Selecting the correct DC motor type requires evaluating your application against five key criteria. Work through these systematically to narrow your selection.
The global brushless DC motor market was valued at approximately $15 billion in 2023 and is projected to exceed $25 billion by 2030, driven primarily by electric vehicle adoption, industrial automation, and energy efficiency regulations in HVAC equipment. Meanwhile, the market for brush DC motors remains significant — particularly in low-cost consumer goods and automotive auxiliary applications — but new design wins increasingly favor brushless technology.

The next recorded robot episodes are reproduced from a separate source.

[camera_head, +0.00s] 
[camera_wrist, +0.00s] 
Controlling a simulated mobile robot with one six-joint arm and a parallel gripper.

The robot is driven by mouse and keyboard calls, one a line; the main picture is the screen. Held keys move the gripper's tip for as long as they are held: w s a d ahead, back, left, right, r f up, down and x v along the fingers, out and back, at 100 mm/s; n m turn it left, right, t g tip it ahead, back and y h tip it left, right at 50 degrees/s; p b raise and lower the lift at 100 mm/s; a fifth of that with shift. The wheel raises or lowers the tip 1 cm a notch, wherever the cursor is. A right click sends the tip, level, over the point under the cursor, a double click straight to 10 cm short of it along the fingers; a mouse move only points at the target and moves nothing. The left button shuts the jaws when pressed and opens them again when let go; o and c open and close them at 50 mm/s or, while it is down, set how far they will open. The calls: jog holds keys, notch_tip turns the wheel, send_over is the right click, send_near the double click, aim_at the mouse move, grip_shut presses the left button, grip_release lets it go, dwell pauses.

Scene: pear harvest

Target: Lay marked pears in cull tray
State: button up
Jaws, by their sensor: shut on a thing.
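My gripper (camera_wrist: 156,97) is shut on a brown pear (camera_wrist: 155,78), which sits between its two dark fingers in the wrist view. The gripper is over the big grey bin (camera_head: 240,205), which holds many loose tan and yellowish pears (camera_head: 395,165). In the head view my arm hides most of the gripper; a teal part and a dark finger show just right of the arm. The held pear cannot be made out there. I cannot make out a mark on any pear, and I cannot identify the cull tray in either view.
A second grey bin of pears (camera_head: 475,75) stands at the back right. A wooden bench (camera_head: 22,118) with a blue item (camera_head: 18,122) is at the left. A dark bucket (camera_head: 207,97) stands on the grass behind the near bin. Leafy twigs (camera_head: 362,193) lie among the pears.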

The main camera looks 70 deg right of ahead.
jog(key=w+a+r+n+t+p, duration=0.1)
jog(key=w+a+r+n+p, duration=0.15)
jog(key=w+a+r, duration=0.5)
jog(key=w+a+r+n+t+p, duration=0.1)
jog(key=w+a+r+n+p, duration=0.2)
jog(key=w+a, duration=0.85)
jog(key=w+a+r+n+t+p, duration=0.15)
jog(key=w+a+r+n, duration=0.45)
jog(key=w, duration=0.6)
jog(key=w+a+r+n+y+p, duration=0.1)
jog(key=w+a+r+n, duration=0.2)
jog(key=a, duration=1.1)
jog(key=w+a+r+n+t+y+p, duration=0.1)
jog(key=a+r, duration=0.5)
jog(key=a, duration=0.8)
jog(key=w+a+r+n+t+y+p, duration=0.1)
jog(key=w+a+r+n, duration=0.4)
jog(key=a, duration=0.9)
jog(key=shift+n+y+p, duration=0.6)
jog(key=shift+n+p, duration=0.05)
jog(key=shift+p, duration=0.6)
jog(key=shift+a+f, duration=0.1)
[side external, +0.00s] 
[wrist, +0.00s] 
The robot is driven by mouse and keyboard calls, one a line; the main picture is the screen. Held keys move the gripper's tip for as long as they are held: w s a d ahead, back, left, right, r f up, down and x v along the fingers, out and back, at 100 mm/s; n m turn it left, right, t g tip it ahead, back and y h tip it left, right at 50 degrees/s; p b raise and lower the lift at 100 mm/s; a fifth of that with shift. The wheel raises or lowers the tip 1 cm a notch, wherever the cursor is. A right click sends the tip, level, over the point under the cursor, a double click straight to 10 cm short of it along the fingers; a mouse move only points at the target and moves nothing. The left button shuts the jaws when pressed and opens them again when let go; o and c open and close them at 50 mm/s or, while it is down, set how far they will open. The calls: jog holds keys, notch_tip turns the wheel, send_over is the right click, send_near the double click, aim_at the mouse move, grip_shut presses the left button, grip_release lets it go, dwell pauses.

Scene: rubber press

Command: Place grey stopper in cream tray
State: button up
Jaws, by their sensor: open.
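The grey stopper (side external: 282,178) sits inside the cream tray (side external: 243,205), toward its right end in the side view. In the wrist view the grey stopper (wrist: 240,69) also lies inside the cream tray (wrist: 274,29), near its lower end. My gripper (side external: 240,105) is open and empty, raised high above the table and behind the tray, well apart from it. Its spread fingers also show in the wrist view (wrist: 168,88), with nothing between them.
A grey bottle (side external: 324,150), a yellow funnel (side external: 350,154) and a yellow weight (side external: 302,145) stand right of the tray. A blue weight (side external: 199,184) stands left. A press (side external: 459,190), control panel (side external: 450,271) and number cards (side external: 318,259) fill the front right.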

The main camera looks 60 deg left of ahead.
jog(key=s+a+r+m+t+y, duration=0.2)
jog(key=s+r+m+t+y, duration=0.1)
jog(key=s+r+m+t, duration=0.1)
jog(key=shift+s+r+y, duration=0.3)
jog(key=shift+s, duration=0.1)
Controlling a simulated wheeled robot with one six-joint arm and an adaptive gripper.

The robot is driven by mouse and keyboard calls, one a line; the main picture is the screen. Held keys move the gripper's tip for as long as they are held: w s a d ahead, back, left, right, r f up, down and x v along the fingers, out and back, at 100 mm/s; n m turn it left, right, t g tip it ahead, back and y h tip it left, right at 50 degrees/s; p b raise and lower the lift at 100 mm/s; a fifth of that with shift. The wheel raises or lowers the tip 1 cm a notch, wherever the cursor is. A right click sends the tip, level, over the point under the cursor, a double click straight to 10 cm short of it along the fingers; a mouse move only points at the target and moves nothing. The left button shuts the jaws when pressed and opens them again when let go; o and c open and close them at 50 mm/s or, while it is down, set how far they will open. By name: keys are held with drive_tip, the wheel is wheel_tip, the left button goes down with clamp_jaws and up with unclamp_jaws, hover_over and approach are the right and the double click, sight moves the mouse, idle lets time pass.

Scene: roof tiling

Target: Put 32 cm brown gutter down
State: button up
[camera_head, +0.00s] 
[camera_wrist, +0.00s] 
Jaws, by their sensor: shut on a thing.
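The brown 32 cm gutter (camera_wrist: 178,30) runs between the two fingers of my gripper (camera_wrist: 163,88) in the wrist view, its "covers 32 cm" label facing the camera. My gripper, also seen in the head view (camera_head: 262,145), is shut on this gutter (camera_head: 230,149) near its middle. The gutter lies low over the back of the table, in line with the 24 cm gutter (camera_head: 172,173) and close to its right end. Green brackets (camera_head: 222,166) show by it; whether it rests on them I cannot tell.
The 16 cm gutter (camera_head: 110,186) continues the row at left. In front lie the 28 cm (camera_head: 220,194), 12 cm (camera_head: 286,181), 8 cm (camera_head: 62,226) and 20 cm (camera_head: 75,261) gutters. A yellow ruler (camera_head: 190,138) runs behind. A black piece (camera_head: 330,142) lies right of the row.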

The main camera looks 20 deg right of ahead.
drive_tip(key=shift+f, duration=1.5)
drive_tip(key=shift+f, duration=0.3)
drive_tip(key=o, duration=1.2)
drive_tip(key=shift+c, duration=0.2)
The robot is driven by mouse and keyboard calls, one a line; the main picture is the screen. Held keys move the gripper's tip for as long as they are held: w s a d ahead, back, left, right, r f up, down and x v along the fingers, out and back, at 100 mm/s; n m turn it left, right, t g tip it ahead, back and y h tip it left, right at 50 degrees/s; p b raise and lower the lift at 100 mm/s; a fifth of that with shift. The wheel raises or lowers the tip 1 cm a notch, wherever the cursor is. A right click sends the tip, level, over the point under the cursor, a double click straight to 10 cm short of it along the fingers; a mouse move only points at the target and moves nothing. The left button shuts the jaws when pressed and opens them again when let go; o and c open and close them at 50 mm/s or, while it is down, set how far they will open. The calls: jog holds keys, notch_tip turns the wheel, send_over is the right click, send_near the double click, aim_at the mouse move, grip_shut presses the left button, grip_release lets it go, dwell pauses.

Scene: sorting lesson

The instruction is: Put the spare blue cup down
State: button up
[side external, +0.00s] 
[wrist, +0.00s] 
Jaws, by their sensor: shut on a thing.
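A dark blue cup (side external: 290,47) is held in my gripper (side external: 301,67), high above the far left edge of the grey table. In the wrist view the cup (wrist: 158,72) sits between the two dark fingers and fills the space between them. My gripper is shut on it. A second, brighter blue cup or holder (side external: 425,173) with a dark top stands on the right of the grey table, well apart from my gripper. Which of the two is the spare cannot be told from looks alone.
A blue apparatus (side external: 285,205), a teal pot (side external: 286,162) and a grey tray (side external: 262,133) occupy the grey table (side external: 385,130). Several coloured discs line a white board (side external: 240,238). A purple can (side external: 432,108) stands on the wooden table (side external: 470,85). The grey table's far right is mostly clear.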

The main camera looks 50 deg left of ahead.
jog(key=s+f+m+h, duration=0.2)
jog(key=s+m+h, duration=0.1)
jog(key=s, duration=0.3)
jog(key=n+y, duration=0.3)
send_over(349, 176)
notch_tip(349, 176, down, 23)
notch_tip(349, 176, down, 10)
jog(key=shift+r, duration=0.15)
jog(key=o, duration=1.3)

The falling cost of power electronics and motor controllers has been the key enabler. A basic BLDC motor driver chip that cost $8–12 in 2010 is now available for under $2, making brushless technology economically viable in products previously dominated by brush DC motors. Cordless power tools are a clear example: the majority of professional-grade cordless tools launched after 2018 use brushless motors, replacing the PMDC brush motors that dominated the category for decades.
Despite this trend, brush DC motors will remain relevant for many years. Their simplicity, low system cost, and ease of control ensure a place in cost-sensitive, low-duty-cycle applications where the operating economics of brushless technology cannot be justified.